Those who, at the end of the last century, listened to those experts talk about the “warehouse economy” might not have imagined the prophecy contained in those words.
Back then, huge industrial buildings were often poorly organized graveyards where batches of screws lived together in no order alongside household appliances, boxes of food alongside textiles, in a jumble that made it almost impossible to locate a product quickly.
Goods arrived, were stacked, and with luck, they left; but internal chaos multiplied downtime, losses, and costs, without anyone fully realizing that this disorder was silently strangling the real economy.
Today, when we speak of logistics, we refer to a framework of millimeter precision that has nothing to do with those labyrinthine warehouses.
The transformation has been not only technical but also conceptual: we have moved from storing things to managing flows.
The turning point came when companies understood that storage is not a necessary evil, but an opportunity to add value.
And this change in perspective coincided with the emergence of two twin tools: the massive digitalization of inventories and the intelligent automation of internal movements.

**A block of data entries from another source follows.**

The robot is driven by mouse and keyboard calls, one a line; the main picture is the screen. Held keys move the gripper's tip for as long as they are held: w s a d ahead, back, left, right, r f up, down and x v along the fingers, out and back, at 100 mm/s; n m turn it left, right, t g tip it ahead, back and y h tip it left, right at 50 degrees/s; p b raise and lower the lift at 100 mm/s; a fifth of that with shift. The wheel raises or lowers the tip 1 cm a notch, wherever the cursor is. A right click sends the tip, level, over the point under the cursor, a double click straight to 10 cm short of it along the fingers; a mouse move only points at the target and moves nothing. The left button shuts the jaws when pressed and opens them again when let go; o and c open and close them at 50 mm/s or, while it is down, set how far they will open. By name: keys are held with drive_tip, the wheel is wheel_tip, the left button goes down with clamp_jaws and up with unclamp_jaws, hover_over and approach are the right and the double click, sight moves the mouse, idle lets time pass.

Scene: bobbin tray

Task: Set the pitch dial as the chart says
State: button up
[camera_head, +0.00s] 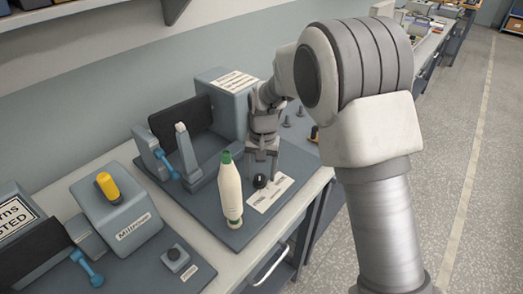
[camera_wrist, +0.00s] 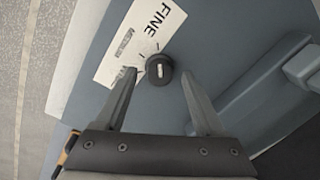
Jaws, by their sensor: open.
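The pitch dial, a black round knob (camera_wrist: 159,70) with a short white mark, stands on a grey-blue base plate. It also shows in the head view (camera_head: 260,181). In the wrist view its white mark runs nearly up and down the picture. A white card (camera_wrist: 125,38) beside it reads "FINE", with small black ticks near the knob; it also shows in the head view (camera_head: 270,195). My gripper (camera_wrist: 158,74) is open, with one finger on each side of the knob and a gap on both sides. I cannot tell whether the fingertips are level with the knob.
A cream bobbin with a green top (camera_head: 230,190) stands left of my gripper. A grey box (camera_head: 228,100) with a printed label stands behind. At left are a box with a yellow knob (camera_head: 107,187) and a partly cut-off sign (camera_head: 14,218). Small dark pegs stand right of my gripper.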

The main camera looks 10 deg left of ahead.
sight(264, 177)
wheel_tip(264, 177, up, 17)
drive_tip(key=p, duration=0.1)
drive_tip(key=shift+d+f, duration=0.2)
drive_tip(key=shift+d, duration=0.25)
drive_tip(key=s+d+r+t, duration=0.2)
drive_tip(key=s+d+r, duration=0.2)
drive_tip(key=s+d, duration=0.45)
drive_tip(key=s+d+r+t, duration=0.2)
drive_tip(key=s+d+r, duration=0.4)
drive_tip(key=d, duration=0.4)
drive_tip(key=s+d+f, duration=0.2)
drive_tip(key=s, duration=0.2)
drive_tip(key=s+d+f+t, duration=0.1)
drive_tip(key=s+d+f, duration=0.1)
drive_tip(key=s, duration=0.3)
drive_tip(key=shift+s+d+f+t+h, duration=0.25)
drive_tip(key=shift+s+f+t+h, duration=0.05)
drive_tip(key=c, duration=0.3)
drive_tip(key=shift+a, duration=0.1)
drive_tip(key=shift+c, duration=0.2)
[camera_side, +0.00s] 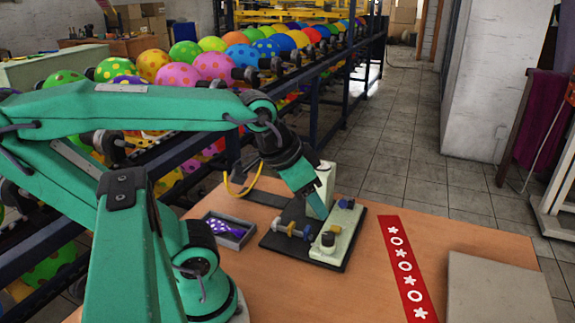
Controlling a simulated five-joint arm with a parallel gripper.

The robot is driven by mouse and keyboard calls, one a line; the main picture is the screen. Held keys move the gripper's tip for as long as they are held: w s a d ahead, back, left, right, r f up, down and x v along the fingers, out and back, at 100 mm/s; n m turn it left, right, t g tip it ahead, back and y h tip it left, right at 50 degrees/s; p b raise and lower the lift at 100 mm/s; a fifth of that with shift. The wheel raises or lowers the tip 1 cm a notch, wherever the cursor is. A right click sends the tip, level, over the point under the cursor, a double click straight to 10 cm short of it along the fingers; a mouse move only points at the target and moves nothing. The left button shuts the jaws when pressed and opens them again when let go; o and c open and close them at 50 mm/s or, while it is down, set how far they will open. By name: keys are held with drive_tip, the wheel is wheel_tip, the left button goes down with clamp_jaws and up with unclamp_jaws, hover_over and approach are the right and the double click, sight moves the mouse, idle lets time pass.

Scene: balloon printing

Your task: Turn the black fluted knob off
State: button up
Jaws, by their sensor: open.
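A black knob (328,238) sits at the near end of a pale control panel (341,222), which stands on a black base plate (272,243). Its fluting and setting are too small to make out. My gripper (320,212) points down at a slant over the panel's left side, behind the black knob and apart from it. It is open with nothing seen between its fingers, though the fingertips are small and hard to separate.
Small blue and yellow parts (347,204) sit at the panel's far end. A blue-and-yellow fitting (292,231) lies left of the knob. A grey tray (228,231) holds a purple patterned piece. A red strip (405,268) and grey slab (498,288) lie right; bare tabletop lies between.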

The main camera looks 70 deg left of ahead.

On what basis was this metamorphosis sustained? Firstly, on the revolution of labeling and radio-frequency identification, which made it possible to know in real time where each item is inside a building the size of several football pitches.
Secondly, on warehouse management systems (WMS), small electronic brains that decide the optimal location for each product, the shortest route to pick it, and the precise moment to restock. It is no longer about sorting by simple similarity, but by frequency of output, weight, volume, or final destination.
But the great disruption came with e-commerce and its relentless demand: delivery times went from weeks to hours.
This forced a complete rethink of the storage model from the ground up. Thus emerged last-mile logistics centers, mobile shelving systems, autonomous robots that bring the shelves to the person rather than the other way around, and predictive algorithms that anticipate demand even before the customer clicks. That old chaotic warehouse became a living organism, where every square meter is optimized by data and every second counts.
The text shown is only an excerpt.